Not too long after moving to Wisconsin and getting my personal life put back together properly, I decided that I really needed to finish my degree. Fortunately, the beautiful and charming campus of the University of Wisconsin – Eau Claire was very close and awaiting my enrollment. I was excited. Although I’d been in and out of school for over a decade at this point, I felt very optimistic about being able to close the deal this time and earn a degree. I eventually did, and even gave the graduation speech!
Things didn’t go very well right away though. Being an older non-traditional student was getting…eh…more noticeable the longer I went without graduating. It was okay being in my twenties, after all, you’re not much older than other students at that point. Being in your thirties though, that’s a little different. How different? Let me tell you.

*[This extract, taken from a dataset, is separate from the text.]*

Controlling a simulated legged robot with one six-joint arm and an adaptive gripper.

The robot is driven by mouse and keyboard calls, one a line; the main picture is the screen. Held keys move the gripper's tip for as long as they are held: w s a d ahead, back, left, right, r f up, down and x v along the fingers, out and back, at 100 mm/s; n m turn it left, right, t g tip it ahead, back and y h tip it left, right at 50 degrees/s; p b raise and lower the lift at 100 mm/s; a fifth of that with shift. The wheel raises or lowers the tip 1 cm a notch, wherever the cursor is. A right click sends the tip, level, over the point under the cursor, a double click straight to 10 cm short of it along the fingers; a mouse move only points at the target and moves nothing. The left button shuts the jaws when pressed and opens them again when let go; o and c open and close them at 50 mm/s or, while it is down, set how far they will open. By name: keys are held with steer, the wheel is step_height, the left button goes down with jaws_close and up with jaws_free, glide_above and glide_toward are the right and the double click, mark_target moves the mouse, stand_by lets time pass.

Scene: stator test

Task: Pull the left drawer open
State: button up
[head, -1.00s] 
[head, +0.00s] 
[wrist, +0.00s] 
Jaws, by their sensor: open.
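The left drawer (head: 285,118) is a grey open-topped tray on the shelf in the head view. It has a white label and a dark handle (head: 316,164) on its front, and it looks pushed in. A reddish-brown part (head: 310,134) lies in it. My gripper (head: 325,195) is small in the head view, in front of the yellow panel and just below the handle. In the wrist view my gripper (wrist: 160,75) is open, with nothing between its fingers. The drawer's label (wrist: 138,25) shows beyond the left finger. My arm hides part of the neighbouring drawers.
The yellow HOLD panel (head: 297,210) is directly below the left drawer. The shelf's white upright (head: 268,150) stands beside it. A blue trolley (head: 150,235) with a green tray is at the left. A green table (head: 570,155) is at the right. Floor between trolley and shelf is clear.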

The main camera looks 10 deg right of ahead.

I guess I’ve always been punctual, but after joining the military and being employed in logistics long enough, being on time means being early. If you’re not early, you’re late. Lombardi time we call it – you have to be 15 minutes early to everything. So naturally, the second time I ever stepped foot on the UWEC campus, I was 30 minutes early to my orientation. The kid handing out name tags and some campus garb looked at me like I was stupid when I tried to check in. “Well, we won’t be kicking this off for at least another 30 minutes or so…so if you want to go downstairs and get some coffee…or whatever…you can come back in 30 minutes,” he told me nervously, like I was going to kick his ass for saying it.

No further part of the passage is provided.